PERAYAAN HARI VALENTINE
Tasyabuh (menyerupai) orang kafir adalah fenomena yang telah merebak luas di kalangan masyarakat Islam. Salah satu bentuk tasyabuh yang cukup banyak terjadi adalah tasyabuh orang kafir dalam perayaan hari-hari besar mereka, yang salah satu di antaranya adalah apa yang dikenal dengan istilah hari valentin.

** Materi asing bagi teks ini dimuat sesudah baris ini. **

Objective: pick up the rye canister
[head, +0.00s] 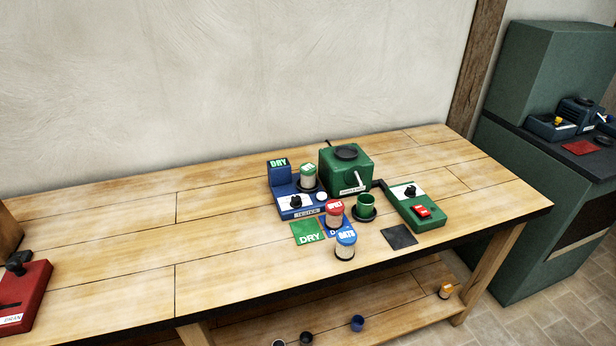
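Several small lidded canisters are in the head view, and I cannot make out the word rye on any of them. A red-lidded canister (335,213) stands at the middle of the bench, its lid label too small to read surely. A blue-lidded canister (345,245) marked OATS stands just in front of it. A green-lidded canister (308,175) stands on the blue tester (285,200), its label unclear. My gripper is not in view.
A green mill (346,172), a green cup (366,205) and a green switch box (416,207) crowd close behind and right. A green DRY mat (307,232) and a dark mat (398,236) lie in front. A red box (22,298) is far left. The bench's left middle is clear.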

Dalam makalah ini penulis menjelaskan latar belakang perayaan valentine dan hukum merayakannya disertai dengan nukilan dari fatwa Syekh Muhammad As-ShalehUtsaimin yang terkait dengan hal tersebut.
Pada suatu pagi Nura (nama seorang remaja putri) tiba-tiba datang kepada teman-temanya dengan membawa bunga mawar merah di dadanya yang disambut mereka dengan senyuman yang diiringi pertanyaan: “Dalam rangka apa kamu membawa bunga ini?”
Nura menjawab: Tidakkah kamu tahu bahwa hari ini adalah hari kasih sayang, semua orang sedang merayakanya dan saling memberi ucapan selamat, ini adalah perayaan terhadap kasih sayang, romantisme, kejujuran, ini adalah hari valentine…..dia terus berbicara dengan bangga menceritakan apa yang ia saksikan di saluran televisi, akan tetapi Amel – yang ikut mendengar cerita dengan seksama- bertanya kepada Nura dengan penuh rasa heran: Apa artinya valentine?
Dia menjawab: Artinya “cinta” dalam bahasa Latin..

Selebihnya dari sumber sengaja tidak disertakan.